Labelling plan for meat products could see food price rise
An EU Parliamentary Committee's proposal for mandatory country-of-origin labelling for processed meat products could drive up prices for consumers, according to a leading Irish food lawyer.
The Parliament will vote on whether to seek legislation from the Commission in February.
"It's a very consumer friendly proposal but it won't necessarily be workable," Trinity College lecturer Dr Caoimhin MacMaolain told the Irish Independent.
Dr MacMaolain said the places from which companies source meat continually change depending on price fluctuations, and that as a result companies would be forced to continually change their labelling unless they change their supplier.
"Suppose you're an Irish producer of an Irish processed product and you don't want to keep changing your labelling. . . what you will then do is get all your meat in from Ireland, but that might be more expensive. You can't now go to where the meat is cheaper.
"Some of the politicians on the Environment Committee were coming out with this stuff last week, that 90pc of consumers are interested in the origin of the meat that's in their products.

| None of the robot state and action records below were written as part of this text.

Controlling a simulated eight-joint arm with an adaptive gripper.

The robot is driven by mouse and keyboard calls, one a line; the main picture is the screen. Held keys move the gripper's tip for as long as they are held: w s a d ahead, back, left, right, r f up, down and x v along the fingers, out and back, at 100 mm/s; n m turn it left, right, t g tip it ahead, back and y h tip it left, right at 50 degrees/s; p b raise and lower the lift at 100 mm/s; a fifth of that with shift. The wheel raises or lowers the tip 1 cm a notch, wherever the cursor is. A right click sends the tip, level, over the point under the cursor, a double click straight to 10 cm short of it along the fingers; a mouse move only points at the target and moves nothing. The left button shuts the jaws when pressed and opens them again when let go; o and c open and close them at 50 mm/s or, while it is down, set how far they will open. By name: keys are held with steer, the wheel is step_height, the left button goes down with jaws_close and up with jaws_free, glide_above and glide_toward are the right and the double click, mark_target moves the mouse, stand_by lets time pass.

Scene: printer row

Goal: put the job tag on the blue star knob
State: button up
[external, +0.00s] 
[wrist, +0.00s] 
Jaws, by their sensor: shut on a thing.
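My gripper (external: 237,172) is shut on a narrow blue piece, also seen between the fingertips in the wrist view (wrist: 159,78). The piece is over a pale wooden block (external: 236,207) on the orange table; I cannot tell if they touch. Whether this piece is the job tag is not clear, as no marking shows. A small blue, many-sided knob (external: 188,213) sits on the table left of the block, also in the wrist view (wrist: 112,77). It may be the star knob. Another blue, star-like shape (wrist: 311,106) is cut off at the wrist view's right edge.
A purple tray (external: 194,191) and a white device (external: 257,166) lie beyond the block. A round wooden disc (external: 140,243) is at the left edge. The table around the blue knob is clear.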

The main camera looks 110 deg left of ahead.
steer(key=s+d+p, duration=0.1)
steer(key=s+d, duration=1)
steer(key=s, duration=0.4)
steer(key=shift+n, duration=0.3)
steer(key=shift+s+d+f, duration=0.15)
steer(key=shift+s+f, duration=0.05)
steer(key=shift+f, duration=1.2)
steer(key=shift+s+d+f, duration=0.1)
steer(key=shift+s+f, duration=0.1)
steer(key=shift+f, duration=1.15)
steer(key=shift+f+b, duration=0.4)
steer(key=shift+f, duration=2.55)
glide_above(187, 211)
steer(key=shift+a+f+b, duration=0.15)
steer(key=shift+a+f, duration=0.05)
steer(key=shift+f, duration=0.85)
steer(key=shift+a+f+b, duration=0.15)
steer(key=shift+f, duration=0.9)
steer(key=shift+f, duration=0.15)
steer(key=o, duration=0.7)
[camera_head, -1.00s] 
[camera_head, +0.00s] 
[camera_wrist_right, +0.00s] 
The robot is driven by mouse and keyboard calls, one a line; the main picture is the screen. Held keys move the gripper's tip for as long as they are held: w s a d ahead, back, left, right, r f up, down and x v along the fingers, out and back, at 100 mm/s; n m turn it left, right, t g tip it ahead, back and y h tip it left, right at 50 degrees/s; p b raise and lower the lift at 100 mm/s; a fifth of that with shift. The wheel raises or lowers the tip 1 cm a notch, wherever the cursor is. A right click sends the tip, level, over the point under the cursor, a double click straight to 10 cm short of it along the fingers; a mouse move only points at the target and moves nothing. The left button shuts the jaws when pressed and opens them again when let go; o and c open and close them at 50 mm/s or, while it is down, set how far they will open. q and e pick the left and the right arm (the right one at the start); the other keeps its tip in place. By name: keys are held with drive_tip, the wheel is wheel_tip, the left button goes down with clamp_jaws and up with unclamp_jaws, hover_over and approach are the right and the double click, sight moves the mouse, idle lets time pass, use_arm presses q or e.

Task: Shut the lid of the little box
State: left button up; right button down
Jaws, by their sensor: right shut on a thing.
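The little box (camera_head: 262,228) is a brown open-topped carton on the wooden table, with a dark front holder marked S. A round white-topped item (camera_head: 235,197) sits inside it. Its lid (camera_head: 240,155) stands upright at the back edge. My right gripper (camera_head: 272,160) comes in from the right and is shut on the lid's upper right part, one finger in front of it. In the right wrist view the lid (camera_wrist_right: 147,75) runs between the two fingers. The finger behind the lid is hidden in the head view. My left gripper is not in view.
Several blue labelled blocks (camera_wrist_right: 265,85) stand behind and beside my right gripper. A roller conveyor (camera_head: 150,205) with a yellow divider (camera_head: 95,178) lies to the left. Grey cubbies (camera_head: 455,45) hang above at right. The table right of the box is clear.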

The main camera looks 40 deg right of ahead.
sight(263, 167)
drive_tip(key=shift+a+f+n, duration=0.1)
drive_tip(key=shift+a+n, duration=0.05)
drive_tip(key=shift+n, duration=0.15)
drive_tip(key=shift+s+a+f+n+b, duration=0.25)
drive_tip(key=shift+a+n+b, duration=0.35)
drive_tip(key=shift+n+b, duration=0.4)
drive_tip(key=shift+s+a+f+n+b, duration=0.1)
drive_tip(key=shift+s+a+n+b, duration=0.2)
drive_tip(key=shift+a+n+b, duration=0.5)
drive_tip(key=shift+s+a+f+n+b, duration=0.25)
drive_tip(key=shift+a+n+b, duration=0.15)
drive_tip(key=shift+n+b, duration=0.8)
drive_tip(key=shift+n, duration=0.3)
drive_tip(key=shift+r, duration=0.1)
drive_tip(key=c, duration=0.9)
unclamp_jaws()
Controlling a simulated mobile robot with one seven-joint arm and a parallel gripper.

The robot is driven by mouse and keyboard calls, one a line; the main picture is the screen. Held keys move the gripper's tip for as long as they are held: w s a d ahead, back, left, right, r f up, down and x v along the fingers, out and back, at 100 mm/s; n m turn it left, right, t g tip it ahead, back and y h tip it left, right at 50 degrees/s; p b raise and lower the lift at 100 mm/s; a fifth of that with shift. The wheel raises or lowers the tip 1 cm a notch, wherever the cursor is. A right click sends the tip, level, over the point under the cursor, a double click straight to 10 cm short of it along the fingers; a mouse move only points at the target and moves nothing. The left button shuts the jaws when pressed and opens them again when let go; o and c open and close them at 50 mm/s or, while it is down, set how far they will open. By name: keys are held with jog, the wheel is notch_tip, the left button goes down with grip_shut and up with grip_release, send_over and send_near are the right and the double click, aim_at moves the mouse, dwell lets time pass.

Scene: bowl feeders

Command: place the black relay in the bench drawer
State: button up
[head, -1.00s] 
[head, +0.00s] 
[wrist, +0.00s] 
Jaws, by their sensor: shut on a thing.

"But if you look at other studies, what they show is that actually the origin of the ingredients comes lower on the list of consumer preferences than things like price. Origin usually comes about fifth on the list, whereas price would tend to be higher than that, and other things like taste are higher than that."
Dr MacMaolain - whose book 'Food Law' will be published in February - said the proposal would be difficult to enforce because of the complexity of the meat market.
"You've got lots of raw materials coming in from lots of different locations, where you've got food having to be able to move freely amongst all of the EU member states, and also then being able to move less restrictively on an international level . . . it's a very very difficult and complicated situation as a result."